Джон Кейдж в 1966 году

Однако уже в 1950–1970-е вокруг него менялось всё культурное поле: послевоенная Америка стремительно модернизировалась, появлялись новые медиа, росла молодёжная культура, а интерес к восточным философиям — включая дзэн — становился частью художественной среды. Эти процессы вели к пересборке роли художника. Ницше задолго до этого писал о «смерти Бога», а в искусстве всё чаще звучала идея «смерти автора», которую позже артикулировал Барт. И Кэйдж в этом контексте не выглядит случайностью: его методы случайности, отказ от авторского контроля и перенос внимания на слушателя словно заранее предвосхищают постмодернистский жест отказа от единого центра и единственно верной интерпретации. Расширяя само понятие музыки, Кэйдж часто заходил настолько далеко, что результат для «обычного» слушателя выглядел как шутка, издёвка или намеренная провокация. Его радикальность в восприятии смешивалась с ощущением ироничности, и многие начали воспринимать его произведения как постмодернистскую игру со знаком «музыки».

Фотографии США той эпохи

В исследовании разбираются ключевые произведения Джона Кейджа из разных периодов его творчества. Материал размещён в целом по хронологическому принципу — от ранних работ к более поздним. Произведения группируются по тематическим разделам, чтобы подчеркнуть смену творческих стратегий и внутренних логик развития: «Раннее модернистское творчество» «Дзен-буддизм и новые высоты» «Преодоление новых пределов» «Заключение» Параллельно с анализом произведений Кейджа иногда вводятся исторические комментарии, которые помогают прояснить контекст создания или исполнения тех или иных работ. В основе исследования лежит книга Роба Хаскинса «Джон Кейдж».

Гипотеза

Из-за двойственности его деятельности — сочетания радикального новаторства с внешней «несерьёзностью» ряда произведений, в которых автор дистанцируется от идеи личного высказывания — остаётся открытым вопрос: относить ли Кейджа к модернизму, постмодернизму или рассматривать его как фигуру, существующую между этими режимами и обозначающую их границы.
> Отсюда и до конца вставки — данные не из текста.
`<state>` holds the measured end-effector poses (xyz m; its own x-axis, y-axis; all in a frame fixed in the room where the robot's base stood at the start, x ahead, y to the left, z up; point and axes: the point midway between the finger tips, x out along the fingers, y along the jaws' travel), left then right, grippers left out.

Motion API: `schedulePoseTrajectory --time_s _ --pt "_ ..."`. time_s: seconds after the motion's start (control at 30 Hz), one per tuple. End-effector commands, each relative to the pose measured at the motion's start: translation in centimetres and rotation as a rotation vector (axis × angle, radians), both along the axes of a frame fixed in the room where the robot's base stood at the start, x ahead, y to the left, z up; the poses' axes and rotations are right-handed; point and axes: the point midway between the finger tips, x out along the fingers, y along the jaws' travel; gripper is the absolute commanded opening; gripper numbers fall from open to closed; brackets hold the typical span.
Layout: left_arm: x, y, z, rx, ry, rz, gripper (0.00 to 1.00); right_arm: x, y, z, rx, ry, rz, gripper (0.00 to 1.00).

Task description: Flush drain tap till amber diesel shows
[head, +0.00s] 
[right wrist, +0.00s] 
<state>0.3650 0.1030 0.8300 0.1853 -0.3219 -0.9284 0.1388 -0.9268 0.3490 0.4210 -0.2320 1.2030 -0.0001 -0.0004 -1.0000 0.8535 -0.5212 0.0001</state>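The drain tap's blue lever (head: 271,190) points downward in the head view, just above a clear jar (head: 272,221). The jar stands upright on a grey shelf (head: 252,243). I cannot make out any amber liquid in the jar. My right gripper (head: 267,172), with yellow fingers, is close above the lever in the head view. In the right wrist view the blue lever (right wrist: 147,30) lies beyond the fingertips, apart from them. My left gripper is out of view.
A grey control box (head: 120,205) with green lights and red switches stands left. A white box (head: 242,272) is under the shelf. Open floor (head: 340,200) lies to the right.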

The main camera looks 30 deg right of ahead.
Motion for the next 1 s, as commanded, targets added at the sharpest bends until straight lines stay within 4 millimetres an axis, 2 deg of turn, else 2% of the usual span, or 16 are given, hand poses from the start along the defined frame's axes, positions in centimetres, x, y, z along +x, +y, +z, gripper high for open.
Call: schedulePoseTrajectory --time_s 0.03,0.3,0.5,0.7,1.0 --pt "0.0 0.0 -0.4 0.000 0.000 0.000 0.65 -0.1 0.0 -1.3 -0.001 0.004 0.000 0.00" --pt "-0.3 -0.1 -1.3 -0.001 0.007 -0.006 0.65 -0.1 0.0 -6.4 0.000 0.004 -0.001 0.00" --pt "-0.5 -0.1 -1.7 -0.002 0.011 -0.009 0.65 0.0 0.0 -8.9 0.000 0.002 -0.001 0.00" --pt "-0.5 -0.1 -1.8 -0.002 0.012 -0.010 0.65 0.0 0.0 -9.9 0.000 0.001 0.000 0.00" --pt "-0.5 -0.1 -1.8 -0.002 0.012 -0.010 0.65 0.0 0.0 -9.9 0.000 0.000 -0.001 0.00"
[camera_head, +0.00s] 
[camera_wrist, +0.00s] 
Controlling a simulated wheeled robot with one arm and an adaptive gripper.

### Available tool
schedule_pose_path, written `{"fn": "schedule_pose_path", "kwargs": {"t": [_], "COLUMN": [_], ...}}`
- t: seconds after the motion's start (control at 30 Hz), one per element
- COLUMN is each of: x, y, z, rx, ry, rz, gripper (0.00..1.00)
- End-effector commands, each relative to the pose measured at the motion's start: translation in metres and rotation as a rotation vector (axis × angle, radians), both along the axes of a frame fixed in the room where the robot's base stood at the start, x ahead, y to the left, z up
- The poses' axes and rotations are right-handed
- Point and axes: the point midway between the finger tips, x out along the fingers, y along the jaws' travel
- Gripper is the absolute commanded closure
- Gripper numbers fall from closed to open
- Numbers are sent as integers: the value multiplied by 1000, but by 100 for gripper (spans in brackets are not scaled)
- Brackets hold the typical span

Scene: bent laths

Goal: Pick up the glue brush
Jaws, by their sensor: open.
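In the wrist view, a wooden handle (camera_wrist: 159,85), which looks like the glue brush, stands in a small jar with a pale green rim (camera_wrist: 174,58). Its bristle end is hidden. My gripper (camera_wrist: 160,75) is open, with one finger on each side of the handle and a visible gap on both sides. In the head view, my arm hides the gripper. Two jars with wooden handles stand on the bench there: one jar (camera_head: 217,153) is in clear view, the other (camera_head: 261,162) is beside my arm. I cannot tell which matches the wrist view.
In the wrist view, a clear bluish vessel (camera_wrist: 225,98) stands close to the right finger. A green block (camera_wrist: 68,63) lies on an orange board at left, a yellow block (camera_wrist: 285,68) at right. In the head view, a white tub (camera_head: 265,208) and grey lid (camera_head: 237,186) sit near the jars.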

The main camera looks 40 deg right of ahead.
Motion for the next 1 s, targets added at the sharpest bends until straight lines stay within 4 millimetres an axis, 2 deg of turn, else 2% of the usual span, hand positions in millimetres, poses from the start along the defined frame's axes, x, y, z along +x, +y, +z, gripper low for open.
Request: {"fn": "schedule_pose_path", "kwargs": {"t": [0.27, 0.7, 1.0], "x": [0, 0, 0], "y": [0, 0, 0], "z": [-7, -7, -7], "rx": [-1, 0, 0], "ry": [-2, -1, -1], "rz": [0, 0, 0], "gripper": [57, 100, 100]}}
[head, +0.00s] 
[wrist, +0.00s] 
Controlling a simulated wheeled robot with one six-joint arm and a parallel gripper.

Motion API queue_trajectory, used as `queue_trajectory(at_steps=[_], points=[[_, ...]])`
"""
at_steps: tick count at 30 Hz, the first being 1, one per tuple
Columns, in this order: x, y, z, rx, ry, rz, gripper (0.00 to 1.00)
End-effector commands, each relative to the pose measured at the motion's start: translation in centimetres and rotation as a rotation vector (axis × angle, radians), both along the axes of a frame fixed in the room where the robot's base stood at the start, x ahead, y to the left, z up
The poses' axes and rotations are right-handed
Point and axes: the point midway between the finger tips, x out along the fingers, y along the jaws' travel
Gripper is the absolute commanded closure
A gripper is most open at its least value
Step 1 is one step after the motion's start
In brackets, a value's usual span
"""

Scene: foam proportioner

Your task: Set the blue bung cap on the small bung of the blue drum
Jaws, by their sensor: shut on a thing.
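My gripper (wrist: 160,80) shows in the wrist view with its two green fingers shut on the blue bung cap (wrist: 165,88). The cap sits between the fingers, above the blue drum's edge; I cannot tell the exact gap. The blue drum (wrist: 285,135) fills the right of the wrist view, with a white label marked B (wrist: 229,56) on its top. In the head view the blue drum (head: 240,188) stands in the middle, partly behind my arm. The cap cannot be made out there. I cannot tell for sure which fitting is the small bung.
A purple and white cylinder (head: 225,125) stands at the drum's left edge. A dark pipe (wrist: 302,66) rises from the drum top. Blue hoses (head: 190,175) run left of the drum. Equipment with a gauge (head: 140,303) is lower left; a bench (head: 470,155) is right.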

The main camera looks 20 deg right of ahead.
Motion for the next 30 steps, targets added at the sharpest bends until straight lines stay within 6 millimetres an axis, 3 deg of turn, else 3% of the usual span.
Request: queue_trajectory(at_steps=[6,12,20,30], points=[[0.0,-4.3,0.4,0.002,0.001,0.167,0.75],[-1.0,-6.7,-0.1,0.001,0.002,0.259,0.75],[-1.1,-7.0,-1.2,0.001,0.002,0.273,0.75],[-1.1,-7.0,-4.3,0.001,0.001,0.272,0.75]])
Раннее модернистское творчество

Конечно, Кейдж писал музыку и до 30-х годов, но первые его успешные произведения, открывшие ему дорогу в мир большой музыки, появились именно в это время. «Соната для кларнета», написанная в 1933 году под руководством его первого профессионального наставника Рихарда Булига, является стартовой точкой в карьере Кейджа. Она состоит из трёх частей, каждая из которых имеет свой темп. В её основе лежит принцип додекафонии, введённый Арнольдом Шёнбергом. [5]

Молодой Кейдж и Булиг

Додекафония — один из классических приёмов музыки эпохи модернизма, основанный на отрицании ладовых связей между звуками: каждый тон в двенадцатитоновой системе имеет равные права со всеми остальными, и иерархия упраздняется. То есть Кейдж, как начинающий композитор, пока ещё не вносит собственных, аутентичных техник в своё творчество, а пользуется уже устоявшимися модернистскими способами написания музыки. [3, 5]

Original size 1000x306

Тоновые соотношения в одном из квинтетов для духовых инструментов Шёнберга

В том же году Кейдж пишет «Сонату для двух голосов». В ней он развивает идею додекафонии Шёнберга: двенадцатитоновая система превращается в двадцатипятитоновую. Это действительно является инновацией, так как в додекафонии не отвергается октава — через каждые двенадцать тонов идёт звук, который обладает определённой характеристикой, идентичностью. То есть нота «до» всегда остаётся нотой «до», просто взятой в другой октаве. Кейдж же предлагает отказаться от этого принципа: ноты «до» становятся разными звуками с разными характеристиками, и звуковой ряд становится ещё менее иерархичным.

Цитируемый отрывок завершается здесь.